Люди митрополита Ювеналия тут же оформили на монастырь его «Волгу», мне, как шоферу игуменьи, была выдана доверенность, и жизнь моя покатилась по дорогам новооткрытой Новодевичьей женской обители. Надо сказать, что в ту пору собственно монастырю принадлежал только храм со свечной лавкой да три комнаты, располагавшиеся в самом храме: в дальней — была приемная игуменьи, куда к ней приходили, в основном, несчастные, разбитые горем женщины. (Одну выгнал из однокомнатной квартиры сын, приведший туда молодую жену, другую — пьющий и рукоприкладствующий муж, а третью — еще совсем юную особу — прислал какой-то монах — духовник, запретивший ей вступать в брак с любимым человеком: «Если выйдешь замуж, ко мне можешь больше не приходить!»: жениху она предпочла духовника). В проходной комнате располагалась кухня с трапезной, ну а в третьей, отдельной, — хранились какие-то полезные для обители вещи. Монастырю, в принципе, отходили и полуразрушенные постройки, которые со временем должны были преобразиться в кельи для сестер, но это относилось к неизвестному будущему, поскольку никаких средств на их восстановление не было и пока потенциальным насельницам было негде главы приклонить.

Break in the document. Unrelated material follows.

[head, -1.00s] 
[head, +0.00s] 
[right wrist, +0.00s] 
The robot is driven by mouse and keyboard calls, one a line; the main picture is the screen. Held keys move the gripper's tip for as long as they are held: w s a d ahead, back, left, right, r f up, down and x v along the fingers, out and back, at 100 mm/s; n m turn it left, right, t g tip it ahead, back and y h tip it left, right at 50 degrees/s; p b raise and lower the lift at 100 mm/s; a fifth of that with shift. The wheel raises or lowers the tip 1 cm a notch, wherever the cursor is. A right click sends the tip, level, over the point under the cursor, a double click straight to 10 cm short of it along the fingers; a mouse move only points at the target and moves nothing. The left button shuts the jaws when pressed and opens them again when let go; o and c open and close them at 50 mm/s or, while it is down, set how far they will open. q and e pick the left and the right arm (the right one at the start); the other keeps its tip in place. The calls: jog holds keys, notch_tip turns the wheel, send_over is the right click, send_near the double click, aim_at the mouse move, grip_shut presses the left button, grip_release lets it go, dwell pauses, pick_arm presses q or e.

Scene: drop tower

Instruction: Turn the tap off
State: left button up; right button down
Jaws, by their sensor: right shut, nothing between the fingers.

Они жили кто где и каждый день приходили в монастырь «на послушание» из мира. Да и матушка игуменья продолжала жить в своей московской квартире на площади Восстания, куда я заезжала за ней каждое утро в восемь часов тридцать минут на своей машине, привозила ее в монастырь, лихо зарулив в ворота, которые с неизменной поспешной готовностью распахивал пожилой охранник, и только тогда пересаживалась на черную «Волгу».

Она была припаркована у самого храма. Там же всегда стояла отлично сохранившаяся «Победа» молоденького иеродиакона митрополита Ювеналия, и по утрам я, вдохновляемая примером неутомимого хозяина «Победы», трудившегося поблизости, надраивала «Волгу» и вытряхивала коврики, чего почти никогда не делала со своей машиной, считая — возможно, не без оснований, — «что так сохранней будет» (за год до этого у меня прямо из-под носа угнали мою чистейшую и сиявшую полировкой «семерку»).

Далее, когда машина была готова к выезду игуменьи, мы ехали с матушкой «по спонсорам», то есть по всяким инстанциям и благотворительным фондам, где можно было разжиться деньгами на восстановление монастыря. Но никто денег давать не только не торопился, но, кажется, и вовсе не собирался, несмотря на то что визиты матушки предварялись вдохновенными посланиями и убедительными аргументами в пользу именно такого употребления средств. Никак нам не удавалось поворотить в сторону разрушенной обители финансовые потоки. На нас смотрели с такой подозрительной и лукавой ухмылкой (мол, нас на мякине не проведешь, нашли простачков!), словно мы просили по меньшей мере повернуть северные реки…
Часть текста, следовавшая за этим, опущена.